━━ Record list ━━

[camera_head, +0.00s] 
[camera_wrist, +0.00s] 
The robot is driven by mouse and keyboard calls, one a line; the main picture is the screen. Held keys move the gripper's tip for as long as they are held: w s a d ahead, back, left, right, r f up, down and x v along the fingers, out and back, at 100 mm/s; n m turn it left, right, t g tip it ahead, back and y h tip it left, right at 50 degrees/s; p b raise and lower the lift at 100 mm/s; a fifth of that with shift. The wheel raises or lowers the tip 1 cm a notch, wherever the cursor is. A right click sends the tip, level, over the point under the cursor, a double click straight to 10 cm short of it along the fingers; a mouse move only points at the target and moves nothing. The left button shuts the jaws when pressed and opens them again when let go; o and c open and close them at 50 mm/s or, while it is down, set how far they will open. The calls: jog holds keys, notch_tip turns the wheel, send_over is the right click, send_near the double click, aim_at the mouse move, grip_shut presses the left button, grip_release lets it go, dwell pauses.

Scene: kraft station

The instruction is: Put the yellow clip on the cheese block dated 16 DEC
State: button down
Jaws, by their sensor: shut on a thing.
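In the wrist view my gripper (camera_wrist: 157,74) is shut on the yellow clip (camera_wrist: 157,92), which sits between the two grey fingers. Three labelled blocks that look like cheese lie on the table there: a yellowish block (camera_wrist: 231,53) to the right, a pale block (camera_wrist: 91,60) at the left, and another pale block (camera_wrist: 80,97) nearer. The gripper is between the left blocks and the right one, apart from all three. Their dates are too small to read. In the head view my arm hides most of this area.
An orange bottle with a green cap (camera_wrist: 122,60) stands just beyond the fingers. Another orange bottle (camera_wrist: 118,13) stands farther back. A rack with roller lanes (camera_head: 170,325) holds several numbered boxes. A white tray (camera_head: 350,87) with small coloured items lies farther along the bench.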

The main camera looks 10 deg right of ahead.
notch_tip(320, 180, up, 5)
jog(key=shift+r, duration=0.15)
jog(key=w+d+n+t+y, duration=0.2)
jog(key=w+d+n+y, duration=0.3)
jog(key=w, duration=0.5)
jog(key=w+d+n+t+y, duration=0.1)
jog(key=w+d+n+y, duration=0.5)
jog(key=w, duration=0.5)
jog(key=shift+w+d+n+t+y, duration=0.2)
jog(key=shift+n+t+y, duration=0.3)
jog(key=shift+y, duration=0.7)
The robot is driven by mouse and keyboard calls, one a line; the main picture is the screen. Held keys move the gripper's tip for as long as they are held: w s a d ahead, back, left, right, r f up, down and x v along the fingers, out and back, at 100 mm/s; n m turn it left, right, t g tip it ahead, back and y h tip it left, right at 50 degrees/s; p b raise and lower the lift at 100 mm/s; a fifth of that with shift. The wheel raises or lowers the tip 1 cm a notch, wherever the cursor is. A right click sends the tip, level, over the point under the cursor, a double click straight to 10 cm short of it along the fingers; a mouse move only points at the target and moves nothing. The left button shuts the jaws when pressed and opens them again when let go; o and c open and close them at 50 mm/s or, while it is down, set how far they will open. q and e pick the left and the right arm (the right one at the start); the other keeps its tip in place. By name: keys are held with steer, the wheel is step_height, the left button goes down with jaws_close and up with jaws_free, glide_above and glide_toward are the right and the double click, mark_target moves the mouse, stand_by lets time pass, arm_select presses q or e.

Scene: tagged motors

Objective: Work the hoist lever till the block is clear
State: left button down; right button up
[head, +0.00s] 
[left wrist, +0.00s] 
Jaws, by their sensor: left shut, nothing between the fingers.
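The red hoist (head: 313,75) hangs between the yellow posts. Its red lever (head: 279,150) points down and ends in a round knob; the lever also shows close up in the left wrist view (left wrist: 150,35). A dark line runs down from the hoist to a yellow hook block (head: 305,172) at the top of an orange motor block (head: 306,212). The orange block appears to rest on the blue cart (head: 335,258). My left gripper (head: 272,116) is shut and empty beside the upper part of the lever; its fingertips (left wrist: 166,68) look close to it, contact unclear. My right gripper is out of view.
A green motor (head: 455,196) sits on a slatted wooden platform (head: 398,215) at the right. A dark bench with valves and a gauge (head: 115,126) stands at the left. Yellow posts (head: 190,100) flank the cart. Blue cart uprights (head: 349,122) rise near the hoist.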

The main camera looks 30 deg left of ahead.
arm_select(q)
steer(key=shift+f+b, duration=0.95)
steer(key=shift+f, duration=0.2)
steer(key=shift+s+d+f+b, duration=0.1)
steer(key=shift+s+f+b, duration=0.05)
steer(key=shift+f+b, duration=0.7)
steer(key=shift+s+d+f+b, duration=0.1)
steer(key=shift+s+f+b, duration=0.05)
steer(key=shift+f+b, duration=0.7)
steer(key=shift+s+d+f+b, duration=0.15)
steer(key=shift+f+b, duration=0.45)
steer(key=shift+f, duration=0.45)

━━━

To do
Copy every record exactly as presented.

The result
[camera_head, +0.00s] 
[camera_wrist, +0.00s] 
The robot is driven by mouse and keyboard calls, one a line; the main picture is the screen. Held keys move the gripper's tip for as long as they are held: w s a d ahead, back, left, right, r f up, down and x v along the fingers, out and back, at 100 mm/s; n m turn it left, right, t g tip it ahead, back and y h tip it left, right at 50 degrees/s; p b raise and lower the lift at 100 mm/s; a fifth of that with shift. The wheel raises or lowers the tip 1 cm a notch, wherever the cursor is. A right click sends the tip, level, over the point under the cursor, a double click straight to 10 cm short of it along the fingers; a mouse move only points at the target and moves nothing. The left button shuts the jaws when pressed and opens them again when let go; o and c open and close them at 50 mm/s or, while it is down, set how far they will open. The calls: jog holds keys, notch_tip turns the wheel, send_over is the right click, send_near the double click, aim_at the mouse move, grip_shut presses the left button, grip_release lets it go, dwell pauses.

Scene: kraft station

The instruction is: Put the yellow clip on the cheese block dated 16 DEC
State: button down
Jaws, by their sensor: shut on a thing.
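In the wrist view my gripper (camera_wrist: 157,74) is shut on the yellow clip (camera_wrist: 157,92), which sits between the two grey fingers. Three labelled blocks that look like cheese lie on the table there: a yellowish block (camera_wrist: 231,53) to the right, a pale block (camera_wrist: 91,60) at the left, and another pale block (camera_wrist: 80,97) nearer. The gripper is between the left blocks and the right one, apart from all three. Their dates are too small to read. In the head view my arm hides most of this area.
An orange bottle with a green cap (camera_wrist: 122,60) stands just beyond the fingers. Another orange bottle (camera_wrist: 118,13) stands farther back. A rack with roller lanes (camera_head: 170,325) holds several numbered boxes. A white tray (camera_head: 350,87) with small coloured items lies farther along the bench.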

The main camera looks 10 deg right of ahead.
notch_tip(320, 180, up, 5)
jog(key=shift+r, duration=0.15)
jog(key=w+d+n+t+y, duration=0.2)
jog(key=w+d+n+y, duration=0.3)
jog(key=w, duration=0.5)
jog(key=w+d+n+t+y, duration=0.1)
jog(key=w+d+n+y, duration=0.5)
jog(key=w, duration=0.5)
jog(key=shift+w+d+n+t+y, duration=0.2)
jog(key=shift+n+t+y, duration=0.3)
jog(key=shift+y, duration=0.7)
The robot is driven by mouse and keyboard calls, one a line; the main picture is the screen. Held keys move the gripper's tip for as long as they are held: w s a d ahead, back, left, right, r f up, down and x v along the fingers, out and back, at 100 mm/s; n m turn it left, right, t g tip it ahead, back and y h tip it left, right at 50 degrees/s; p b raise and lower the lift at 100 mm/s; a fifth of that with shift. The wheel raises or lowers the tip 1 cm a notch, wherever the cursor is. A right click sends the tip, level, over the point under the cursor, a double click straight to 10 cm short of it along the fingers; a mouse move only points at the target and moves nothing. The left button shuts the jaws when pressed and opens them again when let go; o and c open and close them at 50 mm/s or, while it is down, set how far they will open. q and e pick the left and the right arm (the right one at the start); the other keeps its tip in place. By name: keys are held with steer, the wheel is step_height, the left button goes down with jaws_close and up with jaws_free, glide_above and glide_toward are the right and the double click, mark_target moves the mouse, stand_by lets time pass, arm_select presses q or e.

Scene: tagged motors

Objective: Work the hoist lever till the block is clear
State: left button down; right button up
[head, +0.00s] 
[left wrist, +0.00s] 
Jaws, by their sensor: left shut, nothing between the fingers.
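The red hoist (head: 313,75) hangs between the yellow posts. Its red lever (head: 279,150) points down and ends in a round knob; the lever also shows close up in the left wrist view (left wrist: 150,35). A dark line runs down from the hoist to a yellow hook block (head: 305,172) at the top of an orange motor block (head: 306,212). The orange block appears to rest on the blue cart (head: 335,258). My left gripper (head: 272,116) is shut and empty beside the upper part of the lever; its fingertips (left wrist: 166,68) look close to it, contact unclear. My right gripper is out of view.
A green motor (head: 455,196) sits on a slatted wooden platform (head: 398,215) at the right. A dark bench with valves and a gauge (head: 115,126) stands at the left. Yellow posts (head: 190,100) flank the cart. Blue cart uprights (head: 349,122) rise near the hoist.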

The main camera looks 30 deg left of ahead.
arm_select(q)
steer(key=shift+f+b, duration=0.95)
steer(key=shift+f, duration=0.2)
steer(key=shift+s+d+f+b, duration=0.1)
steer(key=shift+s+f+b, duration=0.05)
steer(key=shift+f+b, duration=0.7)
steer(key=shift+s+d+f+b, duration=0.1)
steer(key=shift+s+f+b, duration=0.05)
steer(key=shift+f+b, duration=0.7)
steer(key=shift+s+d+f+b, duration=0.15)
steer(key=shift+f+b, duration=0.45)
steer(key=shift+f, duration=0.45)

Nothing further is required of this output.